Syrah – a case study in oxygen management
In my Introduction to Winemaking Class at Las Positas College, I spend an entire lecture on oxygen management during fermentation. Oxygen management is a crucial aspect of winemaking that is often glossed over. Performed properly and the wine flavors, aromas, and textures have a chance to develop. Improper oxygenation, on the other hand, can leave the wine reduced (sulfurous), oxidized, or turned to vinegar.
Syrah is one of the noble varieties. It has so much to offer – brilliant color, fruit and floral flavors, elegant aromas, and deep and complex structure. But Syrah’s nobility can be hard to coax out, as it is prone to reduction.
What is reduction? Reduction produces off-odors by facilitating the formation of sulfur compounds during fermentation. These compounds are formed from precursor molecules that are naturally in the juice – like cysteine and S – methyl methionine. In trace amounts, these compounds can add complexity to the wine. However, stressful ferments caused by a lack of oxygen or nutrient deficiency will produce excess quantities of these compounds, leaving the wine smelling of cabbage, rotten egg, or road tar.
Dimethyl sulfide (DMS) is one of the molecules that can be formed during fermentation. Unfortunately, the precursor to DMS is particularly abundant in Syrah, which is why successful vinification of this varietal can be tricky. Syrah, perhaps more than any other variety, requires careful attention to oxygen management throughout vinification, aging, and bottling.
Oxygenation is critical for inhibiting reduction during fermentation. In addition to creating a less stressful environment for the yeast, oxygen converts wine polyphenols to quinones – molecules that trap the sulfurous compounds and remove their odor. Polyphenols are compounds like anthocyanins (responsible for the color of the wine) and tannins. Too little oxygen and there won’t be enough quinones to do the job; too much oxygen and the wine can oxidize.

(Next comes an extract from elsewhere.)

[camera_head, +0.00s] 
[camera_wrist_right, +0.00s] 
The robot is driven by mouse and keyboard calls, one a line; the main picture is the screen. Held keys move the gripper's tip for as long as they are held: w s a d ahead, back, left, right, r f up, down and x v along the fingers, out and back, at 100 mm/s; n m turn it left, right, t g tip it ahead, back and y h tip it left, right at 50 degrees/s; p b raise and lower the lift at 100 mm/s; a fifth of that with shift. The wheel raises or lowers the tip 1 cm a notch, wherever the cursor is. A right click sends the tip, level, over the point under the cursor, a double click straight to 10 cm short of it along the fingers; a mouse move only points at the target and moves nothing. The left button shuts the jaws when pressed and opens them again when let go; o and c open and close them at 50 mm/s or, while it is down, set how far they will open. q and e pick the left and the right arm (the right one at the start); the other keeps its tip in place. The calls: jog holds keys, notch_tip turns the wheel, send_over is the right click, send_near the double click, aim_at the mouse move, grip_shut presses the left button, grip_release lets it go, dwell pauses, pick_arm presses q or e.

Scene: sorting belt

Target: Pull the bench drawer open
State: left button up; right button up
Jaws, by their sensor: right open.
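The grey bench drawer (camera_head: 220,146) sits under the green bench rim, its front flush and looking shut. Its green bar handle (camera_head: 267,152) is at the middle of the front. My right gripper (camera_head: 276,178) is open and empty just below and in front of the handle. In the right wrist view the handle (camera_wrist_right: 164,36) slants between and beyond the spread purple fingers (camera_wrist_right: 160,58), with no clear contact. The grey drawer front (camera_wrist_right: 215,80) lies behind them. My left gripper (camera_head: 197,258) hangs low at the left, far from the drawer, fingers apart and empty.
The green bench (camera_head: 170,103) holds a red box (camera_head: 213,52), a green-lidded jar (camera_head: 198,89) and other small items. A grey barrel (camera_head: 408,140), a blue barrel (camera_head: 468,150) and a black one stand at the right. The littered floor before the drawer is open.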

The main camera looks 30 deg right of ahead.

Proper oxygen management is a careful balance between reduction and oxidation – a dance that is aided by science but perfected with practice.
We ferment Syrah in open bins and compliment vigorous punch downs with once per day aerative pump overs using an oxygen sparger on the nozzle. By encouraging oxygenation in our Syrah during the most active period of fermentation we aren’t compromising color or sensory characteristics of the wine.
Oxygen management does not end with fermentation. Sulfurous product precursors remain at some level in the wine. We take care to avoid reductive conditions that might lead to their formation during aging. First, we store the pressed wine in steel tanks and allow the heavy lees (dead yeast) time to settle to the bottom. Only then is the wine transferred to the barrel. Second, we avoid the formation of a fine lees bed in the barrel by an early first racking after about three months. This is the opposite of Chardonnay, where resting on the lees is a Burgundian tradition.
Our understanding of Livermore Valley Syrah improves with each vintage, and so, too, does our practice of oxygen management. I think this understanding shows with each vintage, none more than in our 2017 Founder’s Syrah, which will be released later this month. I believe this is the closest we have come to that perfect balance of fruit and complexity and shows the true potential of Livermore Valley Syrah.